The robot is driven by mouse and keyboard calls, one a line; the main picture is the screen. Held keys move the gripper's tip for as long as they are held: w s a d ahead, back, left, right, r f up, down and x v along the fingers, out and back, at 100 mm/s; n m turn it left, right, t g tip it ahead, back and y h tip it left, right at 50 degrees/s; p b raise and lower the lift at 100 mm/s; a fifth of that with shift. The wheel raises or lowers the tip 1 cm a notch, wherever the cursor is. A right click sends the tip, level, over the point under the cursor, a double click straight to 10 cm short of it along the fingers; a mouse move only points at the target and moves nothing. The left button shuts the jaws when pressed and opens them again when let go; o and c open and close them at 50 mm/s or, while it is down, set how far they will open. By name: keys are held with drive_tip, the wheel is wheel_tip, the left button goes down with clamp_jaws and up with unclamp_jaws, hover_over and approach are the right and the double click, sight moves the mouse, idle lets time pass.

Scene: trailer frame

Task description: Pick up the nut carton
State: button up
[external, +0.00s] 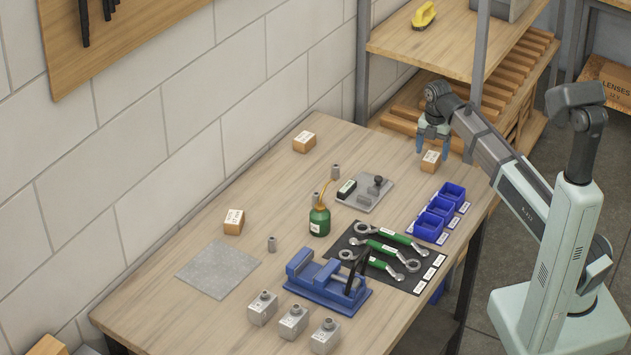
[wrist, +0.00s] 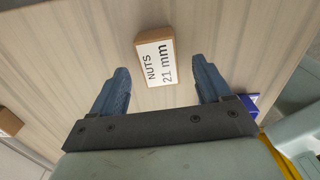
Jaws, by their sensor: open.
┄┄┄┄┄┄┄┄┄┄┄┄┄┄┄┄┄┄┄┄
Job
Leaving out the pictures, repeat the data above exactly.

Worked answer
The robot is driven by mouse and keyboard calls, one a line; the main picture is the screen. Held keys move the gripper's tip for as long as they are held: w s a d ahead, back, left, right, r f up, down and x v along the fingers, out and back, at 100 mm/s; n m turn it left, right, t g tip it ahead, back and y h tip it left, right at 50 degrees/s; p b raise and lower the lift at 100 mm/s; a fifth of that with shift. The wheel raises or lowers the tip 1 cm a notch, wherever the cursor is. A right click sends the tip, level, over the point under the cursor, a double click straight to 10 cm short of it along the fingers; a mouse move only points at the target and moves nothing. The left button shuts the jaws when pressed and opens them again when let go; o and c open and close them at 50 mm/s or, while it is down, set how far they will open. By name: keys are held with drive_tip, the wheel is wheel_tip, the left button goes down with clamp_jaws and up with unclamp_jaws, hover_over and approach are the right and the double click, sight moves the mouse, idle lets time pass.

Scene: trailer frame

Task description: Pick up the nut carton
State: button up
[external, +0.00s] 
[wrist, +0.00s] 
Jaws, by their sensor: open.

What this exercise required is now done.